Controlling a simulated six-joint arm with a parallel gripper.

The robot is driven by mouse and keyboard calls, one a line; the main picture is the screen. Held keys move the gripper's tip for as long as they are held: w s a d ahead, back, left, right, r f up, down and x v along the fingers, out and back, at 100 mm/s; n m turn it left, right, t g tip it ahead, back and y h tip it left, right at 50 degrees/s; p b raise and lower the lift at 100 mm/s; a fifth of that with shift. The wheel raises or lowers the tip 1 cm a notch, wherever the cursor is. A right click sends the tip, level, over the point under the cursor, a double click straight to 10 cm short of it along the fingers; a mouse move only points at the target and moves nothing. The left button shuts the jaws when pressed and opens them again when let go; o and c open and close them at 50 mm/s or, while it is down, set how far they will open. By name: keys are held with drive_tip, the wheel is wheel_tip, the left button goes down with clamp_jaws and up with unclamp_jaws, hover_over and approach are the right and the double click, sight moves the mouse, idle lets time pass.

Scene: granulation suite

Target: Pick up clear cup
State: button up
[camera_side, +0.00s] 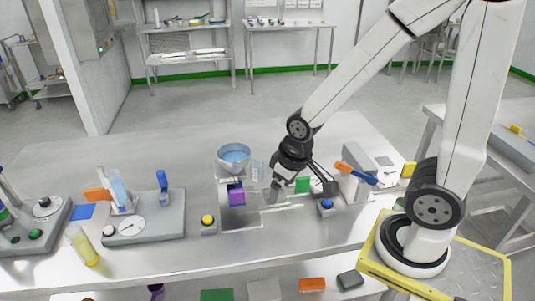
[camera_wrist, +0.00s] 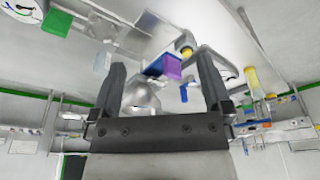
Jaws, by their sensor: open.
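A small clear cup (camera_side: 258,170) stands just right of the metal bowl in the side view. It is faint and its edges are hard to make out. What looks like the same cup shows as a pale translucent shape (camera_wrist: 103,57) left of my fingers in the wrist view. My gripper (camera_side: 301,187) is open above the table, to the right of the cup in the side view. In the wrist view, the space between my fingers (camera_wrist: 162,66) holds nothing gripped, and the cup lies outside them.
A metal bowl (camera_side: 234,155) with blue contents sits beside the cup. A purple block (camera_side: 237,194) is below it, and a green block (camera_side: 302,184) shows near my gripper. A yellow button (camera_side: 208,220), blue button (camera_side: 326,205) and grey machine (camera_side: 358,170) stand nearby.

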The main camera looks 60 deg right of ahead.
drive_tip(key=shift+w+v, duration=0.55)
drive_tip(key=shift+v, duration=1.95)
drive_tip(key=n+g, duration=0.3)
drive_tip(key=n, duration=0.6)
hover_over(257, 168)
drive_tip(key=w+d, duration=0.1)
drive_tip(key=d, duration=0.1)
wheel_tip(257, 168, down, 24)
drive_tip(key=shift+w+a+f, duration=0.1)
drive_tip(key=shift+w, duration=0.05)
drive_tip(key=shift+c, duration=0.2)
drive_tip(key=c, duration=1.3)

*Request*
Extract the full listing exactly, with the pictures left out.

*Right answer*
Controlling a simulated six-joint arm with a parallel gripper.

The robot is driven by mouse and keyboard calls, one a line; the main picture is the screen. Held keys move the gripper's tip for as long as they are held: w s a d ahead, back, left, right, r f up, down and x v along the fingers, out and back, at 100 mm/s; n m turn it left, right, t g tip it ahead, back and y h tip it left, right at 50 degrees/s; p b raise and lower the lift at 100 mm/s; a fifth of that with shift. The wheel raises or lowers the tip 1 cm a notch, wherever the cursor is. A right click sends the tip, level, over the point under the cursor, a double click straight to 10 cm short of it along the fingers; a mouse move only points at the target and moves nothing. The left button shuts the jaws when pressed and opens them again when let go; o and c open and close them at 50 mm/s or, while it is down, set how far they will open. By name: keys are held with drive_tip, the wheel is wheel_tip, the left button goes down with clamp_jaws and up with unclamp_jaws, hover_over and approach are the right and the double click, sight moves the mouse, idle lets time pass.

Scene: granulation suite

Target: Pick up clear cup
State: button up
[camera_side, +0.00s] 
[camera_wrist, +0.00s] 
Jaws, by their sensor: open.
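A small clear cup (camera_side: 258,170) stands just right of the metal bowl in the side view. It is faint and its edges are hard to make out. What looks like the same cup shows as a pale translucent shape (camera_wrist: 103,57) left of my fingers in the wrist view. My gripper (camera_side: 301,187) is open above the table, to the right of the cup in the side view. In the wrist view, the space between my fingers (camera_wrist: 162,66) holds nothing gripped, and the cup lies outside them.
A metal bowl (camera_side: 234,155) with blue contents sits beside the cup. A purple block (camera_side: 237,194) is below it, and a green block (camera_side: 302,184) shows near my gripper. A yellow button (camera_side: 208,220), blue button (camera_side: 326,205) and grey machine (camera_side: 358,170) stand nearby.

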The main camera looks 60 deg right of ahead.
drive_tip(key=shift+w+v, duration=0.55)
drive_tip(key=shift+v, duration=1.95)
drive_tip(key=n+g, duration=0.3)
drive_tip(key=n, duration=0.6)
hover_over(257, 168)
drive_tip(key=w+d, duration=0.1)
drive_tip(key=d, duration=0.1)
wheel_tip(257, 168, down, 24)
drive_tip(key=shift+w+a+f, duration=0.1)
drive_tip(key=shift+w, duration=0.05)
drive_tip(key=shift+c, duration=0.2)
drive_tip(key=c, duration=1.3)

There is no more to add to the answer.